Même si Jorge Ben a passé sa carrière à enregistrer de nouvelles versions de son répertoire*, on s’étonne de ce projet car A Tábua de Esmeralda est un chef d’œuvre qui n’a pas pris une ride, un des derniers albums où il joue de la guitare acoustique… Interrogé sur cette nouvelle version, il explique : « elle ne sera pas pareille. J’ai appelé Paulinho Tapajós qui, à l’époque, était le producteur et nous avons déjà trouvé deux studios. Le seul technicien qui avait travaillé sur le disque encore vivant a dit que retrouver ce même son n’était plus possible. Le studio d’aujourd’hui est moderne, meilleur. Le son digital est très propre mais on ne cherche pas non plus à obtenir un son sans respiration. Si ce que je faisais alors sur la guitare Ovation était sans aucun effet, aujourd’hui on en aura besoin. La seule chose qu’on utilisait, c’était une machine pour imiter l’écho« .
Avec A Tábua de Esmeralda, Jorge Ben entre dans son trip alchimiste, un truc encore plus barré que le psychédélisme, et invente un des univers les plus singuliers de la musique populaire brésilienne, nourri d’un imaginaire pour tout dire unique.

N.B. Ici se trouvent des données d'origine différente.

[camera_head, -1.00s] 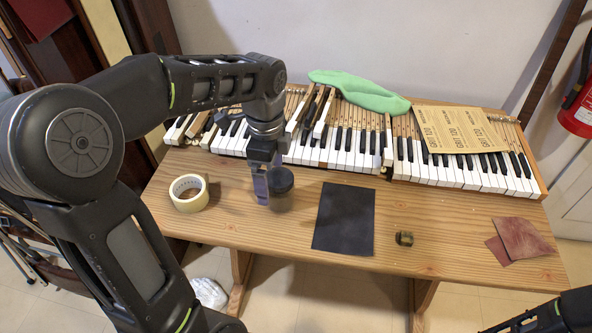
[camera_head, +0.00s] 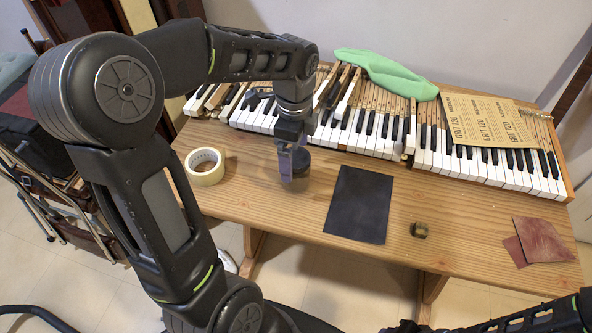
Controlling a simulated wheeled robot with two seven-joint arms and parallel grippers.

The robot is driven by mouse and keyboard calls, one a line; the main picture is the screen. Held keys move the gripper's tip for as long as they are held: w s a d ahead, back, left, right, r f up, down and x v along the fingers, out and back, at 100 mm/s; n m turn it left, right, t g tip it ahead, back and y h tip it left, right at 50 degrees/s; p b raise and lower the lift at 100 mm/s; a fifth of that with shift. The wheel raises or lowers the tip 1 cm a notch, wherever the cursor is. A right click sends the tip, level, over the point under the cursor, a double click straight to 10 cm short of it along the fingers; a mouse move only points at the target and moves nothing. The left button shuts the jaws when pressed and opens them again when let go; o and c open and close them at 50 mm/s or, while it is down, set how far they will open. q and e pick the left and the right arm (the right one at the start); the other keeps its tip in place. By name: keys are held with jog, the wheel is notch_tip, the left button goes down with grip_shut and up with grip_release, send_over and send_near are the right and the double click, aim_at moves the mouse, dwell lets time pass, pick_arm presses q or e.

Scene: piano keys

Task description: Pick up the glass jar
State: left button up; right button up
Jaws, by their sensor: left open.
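The glass jar (camera_head: 300,172), with a dark round lid, stands on the wooden table in front of the piano keys. My left gripper (camera_head: 287,163) points down at the jar from its left side and hides part of it. It is open. One finger shows in front of the jar's left edge; I cannot tell whether it touches the jar or where the other finger is. My right gripper is not in view; only part of my right arm shows at the bottom right.
A masking tape roll (camera_head: 205,167) lies left of the jar and a black sheet (camera_head: 360,204) lies right. A small dark-brass piece (camera_head: 419,230) and reddish sandpaper (camera_head: 545,242) lie farther right. The piano keyboard (camera_head: 470,168), bearing green cloth (camera_head: 386,75) and grit paper (camera_head: 489,120), spans the back.

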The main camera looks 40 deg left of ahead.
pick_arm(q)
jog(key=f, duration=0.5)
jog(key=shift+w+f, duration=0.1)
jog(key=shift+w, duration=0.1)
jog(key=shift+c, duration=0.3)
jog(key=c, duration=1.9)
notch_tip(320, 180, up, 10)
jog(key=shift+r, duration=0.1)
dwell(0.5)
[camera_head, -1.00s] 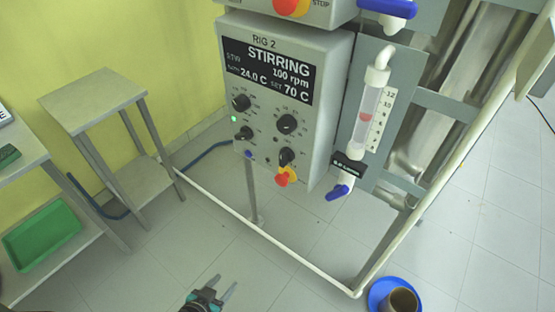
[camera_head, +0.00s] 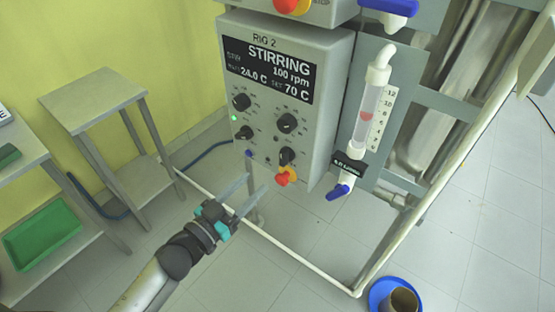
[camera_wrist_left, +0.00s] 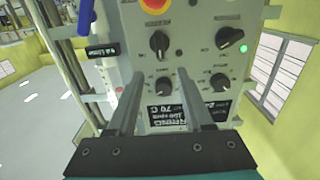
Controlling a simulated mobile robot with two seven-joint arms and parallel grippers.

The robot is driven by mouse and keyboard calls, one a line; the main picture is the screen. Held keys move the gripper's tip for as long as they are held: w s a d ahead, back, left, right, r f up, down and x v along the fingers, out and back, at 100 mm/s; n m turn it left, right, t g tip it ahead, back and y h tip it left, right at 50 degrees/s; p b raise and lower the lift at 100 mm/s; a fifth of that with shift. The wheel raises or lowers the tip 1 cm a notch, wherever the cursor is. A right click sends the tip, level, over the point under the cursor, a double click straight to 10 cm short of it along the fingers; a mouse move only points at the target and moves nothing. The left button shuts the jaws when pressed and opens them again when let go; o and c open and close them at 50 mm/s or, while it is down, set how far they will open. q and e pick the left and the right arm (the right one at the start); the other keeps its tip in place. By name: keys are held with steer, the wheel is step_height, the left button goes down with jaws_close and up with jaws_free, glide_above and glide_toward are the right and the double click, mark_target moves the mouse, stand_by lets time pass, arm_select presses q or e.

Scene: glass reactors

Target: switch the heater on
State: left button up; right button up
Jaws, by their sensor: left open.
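The RIG 2 control box (camera_head: 330,62) has a display (camera_head: 268,70) reading STIRRING, 100 rpm, 24.0 C and set 70 C. Below it are black knobs: upper left (camera_head: 241,102), lower left (camera_head: 244,132), upper right (camera_head: 287,122) and lower right (camera_head: 287,156). Their small labels are unreadable, so I cannot tell which is the heater's. A green lamp (camera_head: 234,118) glows at the left edge. My left gripper (camera_head: 255,183) is open and empty, below the box in the head view. In the left wrist view its fingers (camera_wrist_left: 155,85) point towards the panel, which appears upside down. My right gripper is not in view.
A red knob on yellow (camera_head: 283,177) sticks out at the panel's lower edge. A glass tube with a blue-handled valve (camera_head: 340,190) hangs at the right. A white frame rail (camera_head: 300,261) runs low in front. A blue dish with a cup (camera_head: 380,292) sits at the lower right.

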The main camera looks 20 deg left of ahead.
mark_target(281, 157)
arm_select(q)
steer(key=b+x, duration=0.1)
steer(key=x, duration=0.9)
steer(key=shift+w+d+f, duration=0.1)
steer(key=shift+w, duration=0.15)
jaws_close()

Illustrant la pochette de gravures de Nicolas Flamel, il y évoque également Hermès Trismégiste et Paracelse. Flamel est l’amoureux de la veuve, le « O Namorado da Viúva »: « namo-mora-rado da viúva » parce qu’il aimait une femme déjà trois fois veuves. Paracelse est l’homme au foulard fleuri, « O Homem da Gravata Florida ». Quant à Hermès, c’est bien sûr sa fameuse Table d’Emeraude qui inspire Jorge, ce texte fondateur de l’alchimie attribué à Hermès Trismégiste et qui aurait été retrouvée dans son tombeau. « É verdade sem mentira certo muito verdadeiro« , il récite ainsi le texte intégral de ce texte légendaire : « il est vrai, sans mensonge, certain, et très véritable : Ce qui est en bas, est comme ce qui est en haut ; et ce qui est en haut est comme ce qui est en bas, pour faire les miracles d’une seule chose« , etc…

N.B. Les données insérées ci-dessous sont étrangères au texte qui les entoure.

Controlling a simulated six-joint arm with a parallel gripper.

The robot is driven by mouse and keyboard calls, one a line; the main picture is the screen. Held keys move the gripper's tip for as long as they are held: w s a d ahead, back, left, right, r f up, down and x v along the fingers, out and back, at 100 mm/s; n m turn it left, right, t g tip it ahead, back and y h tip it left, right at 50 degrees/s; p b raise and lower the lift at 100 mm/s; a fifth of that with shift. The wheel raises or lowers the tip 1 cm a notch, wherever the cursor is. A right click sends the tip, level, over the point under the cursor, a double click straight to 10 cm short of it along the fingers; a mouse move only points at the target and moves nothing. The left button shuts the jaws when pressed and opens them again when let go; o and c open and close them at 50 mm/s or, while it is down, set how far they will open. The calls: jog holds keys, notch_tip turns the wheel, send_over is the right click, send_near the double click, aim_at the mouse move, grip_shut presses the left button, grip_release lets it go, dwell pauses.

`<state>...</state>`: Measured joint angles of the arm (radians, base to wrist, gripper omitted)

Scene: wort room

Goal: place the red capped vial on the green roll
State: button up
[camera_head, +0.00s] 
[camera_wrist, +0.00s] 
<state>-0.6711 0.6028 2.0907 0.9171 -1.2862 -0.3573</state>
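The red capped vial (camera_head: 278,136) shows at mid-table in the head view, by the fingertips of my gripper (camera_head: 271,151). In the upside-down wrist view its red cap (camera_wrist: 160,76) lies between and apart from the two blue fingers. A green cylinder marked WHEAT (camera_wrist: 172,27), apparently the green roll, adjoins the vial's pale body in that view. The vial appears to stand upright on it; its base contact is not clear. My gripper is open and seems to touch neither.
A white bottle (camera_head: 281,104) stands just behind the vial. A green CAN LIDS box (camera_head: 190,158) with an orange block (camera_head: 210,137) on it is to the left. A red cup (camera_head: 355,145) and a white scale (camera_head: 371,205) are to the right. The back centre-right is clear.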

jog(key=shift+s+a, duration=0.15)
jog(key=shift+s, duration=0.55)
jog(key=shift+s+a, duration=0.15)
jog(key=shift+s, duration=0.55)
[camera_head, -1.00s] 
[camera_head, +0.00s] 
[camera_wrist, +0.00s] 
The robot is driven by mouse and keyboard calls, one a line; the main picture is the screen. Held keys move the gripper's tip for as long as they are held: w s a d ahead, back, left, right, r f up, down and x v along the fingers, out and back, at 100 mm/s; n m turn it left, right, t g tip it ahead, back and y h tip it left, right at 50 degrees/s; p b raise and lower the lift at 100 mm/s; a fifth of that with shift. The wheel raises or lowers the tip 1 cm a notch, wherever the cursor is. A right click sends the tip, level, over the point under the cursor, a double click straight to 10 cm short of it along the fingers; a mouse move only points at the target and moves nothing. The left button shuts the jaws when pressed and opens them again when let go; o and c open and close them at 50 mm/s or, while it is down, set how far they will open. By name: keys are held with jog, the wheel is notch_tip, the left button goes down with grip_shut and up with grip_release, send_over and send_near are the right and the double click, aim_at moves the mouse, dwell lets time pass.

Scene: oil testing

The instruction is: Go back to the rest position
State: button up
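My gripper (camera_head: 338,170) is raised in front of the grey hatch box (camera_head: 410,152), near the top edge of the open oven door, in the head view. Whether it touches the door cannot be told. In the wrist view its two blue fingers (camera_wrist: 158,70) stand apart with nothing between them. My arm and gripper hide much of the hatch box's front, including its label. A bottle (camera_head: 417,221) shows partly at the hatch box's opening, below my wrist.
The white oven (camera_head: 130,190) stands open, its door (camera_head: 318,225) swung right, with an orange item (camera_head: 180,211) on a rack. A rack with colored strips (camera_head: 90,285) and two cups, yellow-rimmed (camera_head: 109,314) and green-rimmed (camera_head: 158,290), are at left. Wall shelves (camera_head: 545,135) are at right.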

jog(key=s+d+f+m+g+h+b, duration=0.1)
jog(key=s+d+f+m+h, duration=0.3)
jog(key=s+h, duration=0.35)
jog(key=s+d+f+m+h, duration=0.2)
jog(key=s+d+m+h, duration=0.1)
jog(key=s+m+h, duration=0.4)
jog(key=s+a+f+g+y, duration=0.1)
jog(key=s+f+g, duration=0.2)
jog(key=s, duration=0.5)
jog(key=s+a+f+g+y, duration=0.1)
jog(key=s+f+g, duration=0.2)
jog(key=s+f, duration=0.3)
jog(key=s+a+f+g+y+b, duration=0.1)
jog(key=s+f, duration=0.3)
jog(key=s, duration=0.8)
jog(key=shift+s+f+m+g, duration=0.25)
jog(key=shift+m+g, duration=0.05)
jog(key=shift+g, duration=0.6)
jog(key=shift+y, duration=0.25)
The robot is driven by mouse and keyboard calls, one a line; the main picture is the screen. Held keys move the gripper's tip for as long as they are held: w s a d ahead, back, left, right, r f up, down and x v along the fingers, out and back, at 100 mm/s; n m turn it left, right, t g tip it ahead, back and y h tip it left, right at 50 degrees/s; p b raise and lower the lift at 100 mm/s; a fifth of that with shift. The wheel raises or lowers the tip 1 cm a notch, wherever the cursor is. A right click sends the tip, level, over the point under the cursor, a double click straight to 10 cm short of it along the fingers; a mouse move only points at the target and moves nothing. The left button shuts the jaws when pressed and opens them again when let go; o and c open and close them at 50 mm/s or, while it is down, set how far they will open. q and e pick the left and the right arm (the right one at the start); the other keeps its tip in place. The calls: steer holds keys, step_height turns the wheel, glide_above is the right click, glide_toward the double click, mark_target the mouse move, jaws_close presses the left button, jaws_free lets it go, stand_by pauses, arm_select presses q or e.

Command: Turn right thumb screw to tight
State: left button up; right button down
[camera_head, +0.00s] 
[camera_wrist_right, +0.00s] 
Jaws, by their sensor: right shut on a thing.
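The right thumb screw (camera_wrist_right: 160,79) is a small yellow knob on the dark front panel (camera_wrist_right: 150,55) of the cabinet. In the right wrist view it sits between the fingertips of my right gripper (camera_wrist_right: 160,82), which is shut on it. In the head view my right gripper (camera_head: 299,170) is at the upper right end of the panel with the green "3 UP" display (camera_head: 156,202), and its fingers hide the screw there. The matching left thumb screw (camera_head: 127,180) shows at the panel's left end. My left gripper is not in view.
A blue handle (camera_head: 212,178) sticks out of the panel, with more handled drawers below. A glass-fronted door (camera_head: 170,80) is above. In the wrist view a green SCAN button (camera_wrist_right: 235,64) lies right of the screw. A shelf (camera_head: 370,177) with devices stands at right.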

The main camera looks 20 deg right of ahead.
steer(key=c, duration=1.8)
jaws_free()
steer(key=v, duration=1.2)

Une des grandes questions qui me reste sans réponse, c’est la réception de ces thématiques hermétiques par le vulgus pecum brésilien. L’intention de Jorge Ben était-elle, en donnant ce vernis ésotérique à ses paroles, de conférer la même aura à tous les personnages qu’il évoquait ? Avec lui, le moindre favelado atteint la stature du héros mythologique. Outre les alchimistes, sur A Tábua de Esmeralda, Jorge Ben honore aussi la mémoire de Zumbi. Tel un Malraux des Tropiques, sa seule chanson résonne comme un « entre ici », capable d’introniser Zumbi, ce héros noir fondateur du quilombo de Palmares au Panthéon brésilien.

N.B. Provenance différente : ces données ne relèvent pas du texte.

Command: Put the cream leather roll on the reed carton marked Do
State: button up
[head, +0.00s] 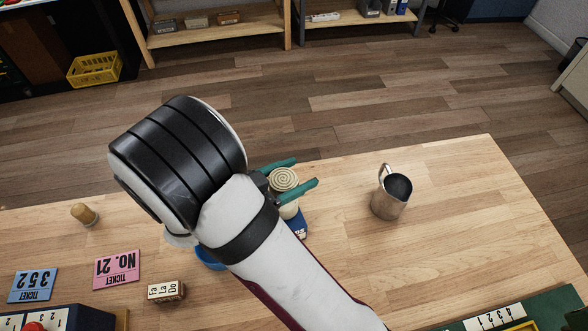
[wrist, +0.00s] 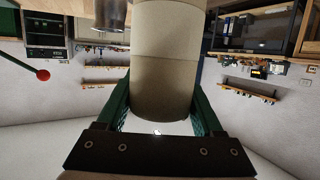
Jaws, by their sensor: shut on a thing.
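The cream leather roll (head: 284,179) stands upright between the teal fingers of my gripper (head: 290,178), its spiral end facing up. My gripper is shut on it. In the wrist view the roll (wrist: 163,92) fills the space between the green fingers (wrist: 162,108), and a seam crosses the cream column further from the fingers. A blue object with white lettering (head: 298,226) shows just below the roll; I cannot read it or tell whether the roll touches it. A small block labelled Fa La Do (head: 166,291) sits on the table to the left.
A metal pitcher (head: 391,196) stands to the right of my gripper. Blue (head: 33,284) and pink (head: 117,269) tickets and a wooden peg (head: 84,214) are at left. A blue rounded thing (head: 208,259) is partly hidden by my arm. The table right of the pitcher is clear.

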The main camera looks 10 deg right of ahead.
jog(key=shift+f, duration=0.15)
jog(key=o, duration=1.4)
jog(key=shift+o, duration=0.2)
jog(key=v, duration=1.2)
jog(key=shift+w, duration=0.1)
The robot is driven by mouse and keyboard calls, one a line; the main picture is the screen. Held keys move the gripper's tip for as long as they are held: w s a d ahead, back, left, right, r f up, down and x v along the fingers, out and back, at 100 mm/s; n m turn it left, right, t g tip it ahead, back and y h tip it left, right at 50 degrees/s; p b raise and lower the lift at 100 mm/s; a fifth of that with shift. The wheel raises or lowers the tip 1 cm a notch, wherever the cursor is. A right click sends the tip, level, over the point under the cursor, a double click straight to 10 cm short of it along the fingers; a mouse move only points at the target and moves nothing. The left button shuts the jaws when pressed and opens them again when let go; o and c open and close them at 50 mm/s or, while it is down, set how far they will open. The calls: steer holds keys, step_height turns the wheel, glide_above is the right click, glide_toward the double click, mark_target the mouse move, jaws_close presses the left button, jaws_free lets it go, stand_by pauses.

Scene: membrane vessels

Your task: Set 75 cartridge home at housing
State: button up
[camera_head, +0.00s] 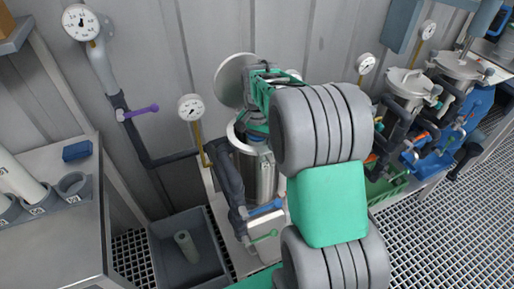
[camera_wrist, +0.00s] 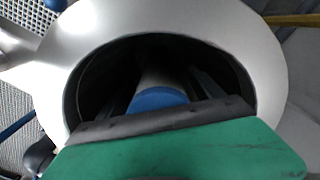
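The housing is a steel upright vessel (camera_head: 265,178) in the middle of the head view, with its round lid (camera_head: 232,80) swung up behind it. My gripper reaches down at its open top, and my arm hides part of the mouth. In the wrist view the pale rim (camera_wrist: 270,65) surrounds a dark bore. Inside it is a pale cartridge with a blue end (camera_wrist: 158,99); its number is not readable. Dark fingers of my gripper (camera_wrist: 160,82) flank it. Whether they touch it is too dark to tell.
A grey bin (camera_head: 165,272) on the floor holds a grey cylinder (camera_head: 187,246). Pipes, coloured valve handles and a gauge (camera_head: 191,107) crowd the housing's left.

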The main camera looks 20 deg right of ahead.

Autre morceau d’anthologie sur cet album, « Errare Humanum Est » : le « Space Oddity » de Jorge Ben ! J’ai toujours été persuadé qu’il s’était ici inspiré du morceau de David Bowie pour composer cette ballade spatiale. Il faudrait le lui demander… On est à deux doigts d’avoir cité tous les titres de l’album si on y ajoute deux de mes favoris : « Menina Mulher da Pele Preta » et « Eu Vou Torcer ». En douze chansons et 37 minutes bien resserrées, Jorge Ben a signé un album absolument essentiel où sa batida irrésistible n’est jamais étouffée par les arrangements pour orchestre.
Si le projet de réenregistrer un tel chef d’œuvre est étonnante, Jorge Ben compte bien retrouver pour l’occasion ses collaborateurs de l’époque. Ainsi, il va solliciter les trois arrangeurs encore vivants sur les quatre qui avaient travaillé sur le disque, soit rien moins que Hugo Bellard, Osmar Milito et Arthur Verocai. Le quatrième, Darcy de Paulo étant mort en 2000. Vue la cote cultissime atteinte aujourd’hui par Arthur Verocai, si le projet venait à se concrétiser, qui sait, peut-être que, par ricochet, Jorge Ben redeviendrait lui-même une nouvelle sensation branchée ?
L’univers jorgebenniste n’est pas à un anachronisme près, ainsi déclarait-il à propos de ce projet de nouvelle version de A Tábua de Esmeralda : « j’ai envie de faire un disque bien médiéval, dit-il. A cette époque, souvenez-vous, il fallait apprendre l’harmonie Renaissance » (sic)**.
Ecrire ce petit papier m’aura donné l’occasion de me replonger dans l’écoute de l’album. C’est un des premiers disques de Jorge Ben que j’aie acheté, il y a une vingtaine d’années, un vinyl même si c’est sa version mp3 que je fais tourner aujourd’hui. En tout cas, réécouter ça en boucle, quel kif !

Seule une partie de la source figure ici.